▶ **WRITTEN TASK**
Reproduce verbatim the lines up to and including the one with "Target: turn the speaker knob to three", starting from the first.

+-------+

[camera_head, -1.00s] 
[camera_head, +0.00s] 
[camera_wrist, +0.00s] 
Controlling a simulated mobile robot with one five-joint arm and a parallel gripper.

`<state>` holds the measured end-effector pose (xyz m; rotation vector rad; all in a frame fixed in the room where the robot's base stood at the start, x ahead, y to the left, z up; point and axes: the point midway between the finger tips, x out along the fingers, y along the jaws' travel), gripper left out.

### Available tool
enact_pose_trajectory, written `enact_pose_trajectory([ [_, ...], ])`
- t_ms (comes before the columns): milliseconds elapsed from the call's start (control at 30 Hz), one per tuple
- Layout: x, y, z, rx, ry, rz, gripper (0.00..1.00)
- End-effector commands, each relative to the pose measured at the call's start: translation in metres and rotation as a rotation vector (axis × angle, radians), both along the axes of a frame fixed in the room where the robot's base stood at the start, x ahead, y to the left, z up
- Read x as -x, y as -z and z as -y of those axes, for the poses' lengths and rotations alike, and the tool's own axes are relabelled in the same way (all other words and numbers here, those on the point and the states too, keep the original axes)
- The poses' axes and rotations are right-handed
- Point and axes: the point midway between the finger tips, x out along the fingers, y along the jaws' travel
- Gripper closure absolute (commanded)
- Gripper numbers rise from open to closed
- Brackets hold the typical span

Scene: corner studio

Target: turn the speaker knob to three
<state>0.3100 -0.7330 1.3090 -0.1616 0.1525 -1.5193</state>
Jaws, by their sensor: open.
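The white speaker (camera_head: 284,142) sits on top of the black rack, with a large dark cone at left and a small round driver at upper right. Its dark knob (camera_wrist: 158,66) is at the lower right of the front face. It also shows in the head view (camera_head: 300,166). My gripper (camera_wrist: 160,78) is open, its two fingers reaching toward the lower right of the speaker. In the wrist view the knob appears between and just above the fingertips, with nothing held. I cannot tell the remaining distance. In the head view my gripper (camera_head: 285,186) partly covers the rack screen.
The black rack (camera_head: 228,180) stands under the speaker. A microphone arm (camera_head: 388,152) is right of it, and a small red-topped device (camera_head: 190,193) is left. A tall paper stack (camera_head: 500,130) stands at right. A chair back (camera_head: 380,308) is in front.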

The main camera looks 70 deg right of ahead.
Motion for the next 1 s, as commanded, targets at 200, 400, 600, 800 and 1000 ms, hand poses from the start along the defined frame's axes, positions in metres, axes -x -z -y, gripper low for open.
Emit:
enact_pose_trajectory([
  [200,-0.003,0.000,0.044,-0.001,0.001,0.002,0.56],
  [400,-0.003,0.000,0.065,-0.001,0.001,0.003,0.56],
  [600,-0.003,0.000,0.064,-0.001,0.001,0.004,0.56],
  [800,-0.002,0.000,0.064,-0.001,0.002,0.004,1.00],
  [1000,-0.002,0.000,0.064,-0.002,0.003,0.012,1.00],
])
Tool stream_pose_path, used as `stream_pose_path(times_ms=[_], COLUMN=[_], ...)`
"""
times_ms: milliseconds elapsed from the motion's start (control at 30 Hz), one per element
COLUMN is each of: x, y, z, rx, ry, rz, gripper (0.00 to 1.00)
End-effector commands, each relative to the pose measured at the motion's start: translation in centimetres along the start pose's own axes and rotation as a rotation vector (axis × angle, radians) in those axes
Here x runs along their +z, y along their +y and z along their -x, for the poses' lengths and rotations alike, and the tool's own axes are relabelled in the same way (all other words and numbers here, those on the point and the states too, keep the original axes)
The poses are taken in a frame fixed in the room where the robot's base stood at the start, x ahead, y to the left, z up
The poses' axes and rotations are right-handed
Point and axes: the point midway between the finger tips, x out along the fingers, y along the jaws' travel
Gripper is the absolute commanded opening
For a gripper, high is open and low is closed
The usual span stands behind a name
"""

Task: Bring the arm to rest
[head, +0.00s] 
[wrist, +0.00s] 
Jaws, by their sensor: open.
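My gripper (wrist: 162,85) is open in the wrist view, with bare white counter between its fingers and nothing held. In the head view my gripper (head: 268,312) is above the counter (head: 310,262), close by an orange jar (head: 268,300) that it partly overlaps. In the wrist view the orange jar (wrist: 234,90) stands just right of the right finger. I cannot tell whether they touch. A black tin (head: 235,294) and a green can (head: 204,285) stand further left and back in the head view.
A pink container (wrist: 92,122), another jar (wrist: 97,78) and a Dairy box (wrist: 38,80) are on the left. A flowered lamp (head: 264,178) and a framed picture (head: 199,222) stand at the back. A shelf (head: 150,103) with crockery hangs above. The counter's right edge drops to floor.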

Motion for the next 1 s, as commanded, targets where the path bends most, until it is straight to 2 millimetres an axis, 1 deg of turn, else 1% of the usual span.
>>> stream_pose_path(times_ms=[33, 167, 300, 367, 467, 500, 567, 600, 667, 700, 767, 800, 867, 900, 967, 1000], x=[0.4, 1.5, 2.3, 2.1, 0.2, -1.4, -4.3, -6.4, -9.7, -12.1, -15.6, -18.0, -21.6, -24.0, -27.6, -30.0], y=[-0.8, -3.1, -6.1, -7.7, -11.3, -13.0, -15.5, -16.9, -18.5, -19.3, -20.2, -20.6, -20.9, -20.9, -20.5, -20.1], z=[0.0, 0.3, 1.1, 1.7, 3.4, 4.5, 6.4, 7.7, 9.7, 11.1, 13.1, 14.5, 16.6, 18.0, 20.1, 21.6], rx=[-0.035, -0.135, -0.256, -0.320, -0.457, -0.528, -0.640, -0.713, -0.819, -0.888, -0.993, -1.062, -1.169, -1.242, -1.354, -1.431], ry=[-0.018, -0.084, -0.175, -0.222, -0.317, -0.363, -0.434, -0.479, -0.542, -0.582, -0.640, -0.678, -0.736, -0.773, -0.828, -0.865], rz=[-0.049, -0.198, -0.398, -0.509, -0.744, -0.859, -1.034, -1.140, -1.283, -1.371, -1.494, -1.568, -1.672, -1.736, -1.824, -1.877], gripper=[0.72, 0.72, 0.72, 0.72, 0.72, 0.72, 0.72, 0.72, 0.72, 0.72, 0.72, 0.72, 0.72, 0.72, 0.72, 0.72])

+-------+

▶ **SOLUTION**
[camera_head, -1.00s] 
[camera_head, +0.00s] 
[camera_wrist, +0.00s] 
Controlling a simulated mobile robot with one five-joint arm and a parallel gripper.

`<state>` holds the measured end-effector pose (xyz m; rotation vector rad; all in a frame fixed in the room where the robot's base stood at the start, x ahead, y to the left, z up; point and axes: the point midway between the finger tips, x out along the fingers, y along the jaws' travel), gripper left out.

### Available tool
enact_pose_trajectory, written `enact_pose_trajectory([ [_, ...], ])`
- t_ms (comes before the columns): milliseconds elapsed from the call's start (control at 30 Hz), one per tuple
- Layout: x, y, z, rx, ry, rz, gripper (0.00..1.00)
- End-effector commands, each relative to the pose measured at the call's start: translation in metres and rotation as a rotation vector (axis × angle, radians), both along the axes of a frame fixed in the room where the robot's base stood at the start, x ahead, y to the left, z up
- Read x as -x, y as -z and z as -y of those axes, for the poses' lengths and rotations alike, and the tool's own axes are relabelled in the same way (all other words and numbers here, those on the point and the states too, keep the original axes)
- The poses' axes and rotations are right-handed
- Point and axes: the point midway between the finger tips, x out along the fingers, y along the jaws' travel
- Gripper closure absolute (commanded)
- Gripper numbers rise from open to closed
- Brackets hold the typical span

Scene: corner studio

Target: turn the speaker knob to three

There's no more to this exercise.